St James Health Department targets street vendors for training seminar, certification
The St James Health Department is to conduct a food handlers’ training seminar in February 2023 for vendors who use sections of Montego Bay, to ensure that they are certified to sell food to consumers and are operating under safety guidelines.
Sherika Lewis, acting chief public health inspector for St James, made the announcement while providing the health department’s report at Thursday’s monthly meeting of the St James Municipal Corporation (StJMC).
“There was a special one-night food vendor drive that was conducted, and the aim of this was to engage food vendors who were operating without a valid food handlers’ permit. Subsequently, a special food handlers’ training session was held on November 24, where 25 vendors were trained and certified and were therefore issued valid food handlers’ permits,” Lewis told the meeting.

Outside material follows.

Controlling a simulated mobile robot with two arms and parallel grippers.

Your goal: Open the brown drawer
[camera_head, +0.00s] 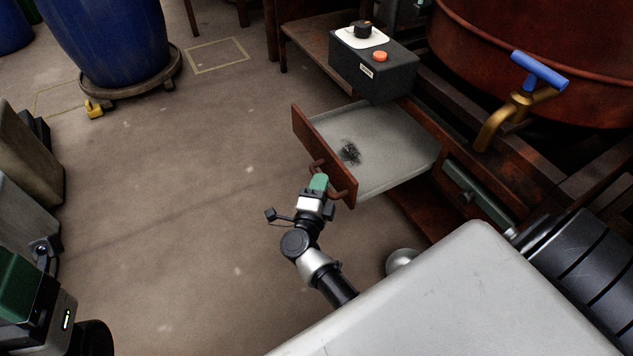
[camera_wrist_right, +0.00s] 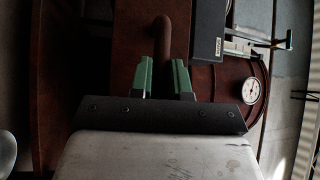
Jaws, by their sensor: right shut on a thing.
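The brown drawer (camera_head: 301,134) stands pulled well out of the brown bench in the head view, with its grey inside showing and a dark tangled bit on its floor. Its front carries a brown bar handle (camera_head: 341,194), which also shows in the right wrist view (camera_wrist_right: 163,40). My right gripper (camera_head: 318,183) is at the drawer front, its green fingers shut on the handle; the fingers also show in the wrist view (camera_wrist_right: 160,78). My left gripper is not clearly seen; a green and grey part of mine shows at the lower left.
A black control box (camera_head: 372,68) with a red button stands on the bench behind the drawer. A green-fronted drawer (camera_head: 477,192) is shut to the right. A rusty vat with a blue-handled tap (camera_head: 538,70) stands at upper right. A blue barrel (camera_head: 108,40) stands at upper left; the floor between is clear.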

“During the drive, the team had engaged over 50 food vendors, but we have seen that less than 50 per cent of that number showed up for the training. We posit that many of these vendors were maybe apprehensive due to literacy issues or not wanting to lose business, and, as such, we intend to conduct another training in February of next year,” Lewis added. “Vendors are asked to participate, as our public health inspectors will assist them in completing the training programme.”
In response, Montego Bay’s mayor and the StJMC’s chairman Leeroy Williams urged the health department to ensure that food vendors are properly certified, as his office has received reports in recent times about pan chicken vendors’ alleged unhygienic practices.
“We have been getting complaints recently from citizens about the operations of the pan chicken vendors on Fort Street (in the downtown district). We want to regularise their operations, but based on what we have heard, we want you to register them, make sure they are all registered, and we want to give them their vests and IDs,” said Williams.
“There are some problems that must be addressed. For one, I understand there are persons there who are selling food without food handler’s permits, and there are persons who are not cleaning their pans the way they ought to,” Williams explained. “So, I am going to ask the Public Health Department to visit them regularly and see that they conform to what the standard is.”
Food vendors in Montego Bay came under scrutiny in April this year, following a revelation from the St James Health Department that of approximately 600 food vendors operating in the parish, only 30 were found to have valid food handlers’ permits.
The StJMC reported that it had made multiple efforts in the past to get vendors compliant with health and safety regulations, including having them sell in designated sections of Montego Bay, such as the Charles Gordon Market.
Other measures include the health department’s thrust in 2017 to engage vendors in hygiene and cleanliness training as part of efforts to counter Montego Bay’s perpetual rat infestation problem. That training was held alongside a rat-baiting exercise along the Jimmy Cliff Boulevard, then known as Gloucester Avenue, a location where several food vendors often sold items such as jerked chicken and soup in the evenings.
During Thursday’s meeting, Lewis also sounded a warning for shoppers to be mindful of buying meat during the Christmas season, as unscrupulous people might try to sell meat that has not been inspected and deemed safe for human consumption.
“One of the activities of our Environmental Health Unit is a meat hygiene enforcement drive targeting all the major supermarkets, meat shops, and the meat market. With the Yuletide season, persons will be attempting to distribute uninspected meat for sale, so we are going to be ensuring that we will be doing our enforcement actions to ensure that these meats, which are unfit for human consumption, are not continued in the food trade,” said Lewis.